I dunno, I watched the spot. Maybe to have an unbiased view I should have watched it before reading your column, but the advisor-cum-analyst ("beardy boy") comes off as a pretentious dork. I think his hand gestures do him in. I wouldn't confide in him a craving for chocolate, let alone any more long-term ambitions.
Any depth is lost on me. Plus, as a consumer, I generally loathe TD and the service they supposedly provide.
If you've ever been in a TD Bank you'll know why they picked a green room and sofa. Everything is green in that place: logo, carpeting, chairs, wall hangings, signage, even the ties the men wear.
Both of their spots are as misleading as all get out.
If they wear green ties you can always do a Sean Spicer color key on them.
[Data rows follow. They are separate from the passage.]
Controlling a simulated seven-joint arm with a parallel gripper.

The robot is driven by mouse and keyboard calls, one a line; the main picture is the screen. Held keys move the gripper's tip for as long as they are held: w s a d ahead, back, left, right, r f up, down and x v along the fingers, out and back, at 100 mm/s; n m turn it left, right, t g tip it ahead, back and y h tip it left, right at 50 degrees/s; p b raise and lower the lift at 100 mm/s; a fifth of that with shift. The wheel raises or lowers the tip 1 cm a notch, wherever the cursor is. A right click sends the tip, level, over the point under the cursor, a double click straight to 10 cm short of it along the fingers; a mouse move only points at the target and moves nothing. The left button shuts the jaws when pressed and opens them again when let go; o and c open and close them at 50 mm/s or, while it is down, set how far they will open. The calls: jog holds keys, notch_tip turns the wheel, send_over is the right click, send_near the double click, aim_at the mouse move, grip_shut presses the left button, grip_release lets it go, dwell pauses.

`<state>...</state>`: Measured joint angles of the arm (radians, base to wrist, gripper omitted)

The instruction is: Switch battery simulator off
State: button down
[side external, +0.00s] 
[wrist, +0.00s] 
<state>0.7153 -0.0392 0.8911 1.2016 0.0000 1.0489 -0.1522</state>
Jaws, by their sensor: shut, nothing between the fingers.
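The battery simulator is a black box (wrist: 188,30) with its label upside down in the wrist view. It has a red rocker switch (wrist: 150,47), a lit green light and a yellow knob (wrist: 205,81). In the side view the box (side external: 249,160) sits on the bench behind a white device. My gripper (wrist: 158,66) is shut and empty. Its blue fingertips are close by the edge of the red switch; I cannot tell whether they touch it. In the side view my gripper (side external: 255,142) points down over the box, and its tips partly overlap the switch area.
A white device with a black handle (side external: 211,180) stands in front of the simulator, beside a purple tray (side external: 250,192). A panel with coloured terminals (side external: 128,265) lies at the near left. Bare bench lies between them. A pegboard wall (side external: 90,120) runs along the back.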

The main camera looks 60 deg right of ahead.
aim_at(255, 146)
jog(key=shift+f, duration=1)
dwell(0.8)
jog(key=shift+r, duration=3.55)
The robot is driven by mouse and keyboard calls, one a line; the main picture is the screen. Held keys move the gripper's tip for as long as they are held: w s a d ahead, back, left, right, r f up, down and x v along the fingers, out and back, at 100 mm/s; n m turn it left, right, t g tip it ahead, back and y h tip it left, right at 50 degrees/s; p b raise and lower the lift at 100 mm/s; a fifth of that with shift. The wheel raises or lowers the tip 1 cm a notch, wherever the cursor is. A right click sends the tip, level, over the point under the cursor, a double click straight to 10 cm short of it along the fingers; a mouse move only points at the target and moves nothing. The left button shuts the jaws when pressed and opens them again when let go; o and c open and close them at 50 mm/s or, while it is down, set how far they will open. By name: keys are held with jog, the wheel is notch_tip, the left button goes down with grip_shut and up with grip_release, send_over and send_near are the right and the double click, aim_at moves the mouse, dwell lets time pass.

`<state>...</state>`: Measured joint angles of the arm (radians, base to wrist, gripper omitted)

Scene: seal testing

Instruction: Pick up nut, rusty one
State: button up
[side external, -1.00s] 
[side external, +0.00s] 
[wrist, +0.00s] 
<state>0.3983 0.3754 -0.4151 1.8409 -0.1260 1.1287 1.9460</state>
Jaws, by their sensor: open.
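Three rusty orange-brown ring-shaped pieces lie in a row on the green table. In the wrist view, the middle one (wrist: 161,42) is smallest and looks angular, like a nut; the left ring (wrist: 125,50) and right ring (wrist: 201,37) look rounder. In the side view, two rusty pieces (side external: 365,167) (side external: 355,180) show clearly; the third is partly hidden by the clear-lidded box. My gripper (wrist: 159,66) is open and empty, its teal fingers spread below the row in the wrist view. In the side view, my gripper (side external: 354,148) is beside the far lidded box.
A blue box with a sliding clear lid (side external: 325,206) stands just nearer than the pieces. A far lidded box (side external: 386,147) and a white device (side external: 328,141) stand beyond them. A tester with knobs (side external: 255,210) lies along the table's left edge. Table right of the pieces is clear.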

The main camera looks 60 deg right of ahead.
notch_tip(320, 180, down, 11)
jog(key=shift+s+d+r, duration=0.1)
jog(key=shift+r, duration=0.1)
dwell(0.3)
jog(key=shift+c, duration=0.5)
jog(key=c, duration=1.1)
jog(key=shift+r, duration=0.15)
Interesting column Barbara, but I don't much like slice of life spots. I find the TD message confusing and their assumption that I know what TD Ameritrade is (a bank, a brokerage, financial planners?) unfortunate. They do have a spot about a chef that is quite well done, I think. Maybe it's that I dislike the actual running with bulls but I wish her luck with her real or metaphorical bulls.
I forgot to end with the fact that using bulls in ads is dangerous because it's all so much, uh, bull.
True confession: when she said run with the bulls, given that it was a financial-services commercial, I thought she meant succeed on Wall St.! I found his manner slightly patronizing. And when I first read about Fearless Girl, I worried that something like the perverted situation would happen. How sad is it that I was right to be concerned?
Those bulls in advertising can tell us other ideia.... maybe this history and real idea it's not the best one. Honestly their concept aren't good at all.
Yeah, "Beardy Boy" was a bit much, but as long as Reeg and Kelly Ripa are out of the picture, I'm all right with the TD campaign.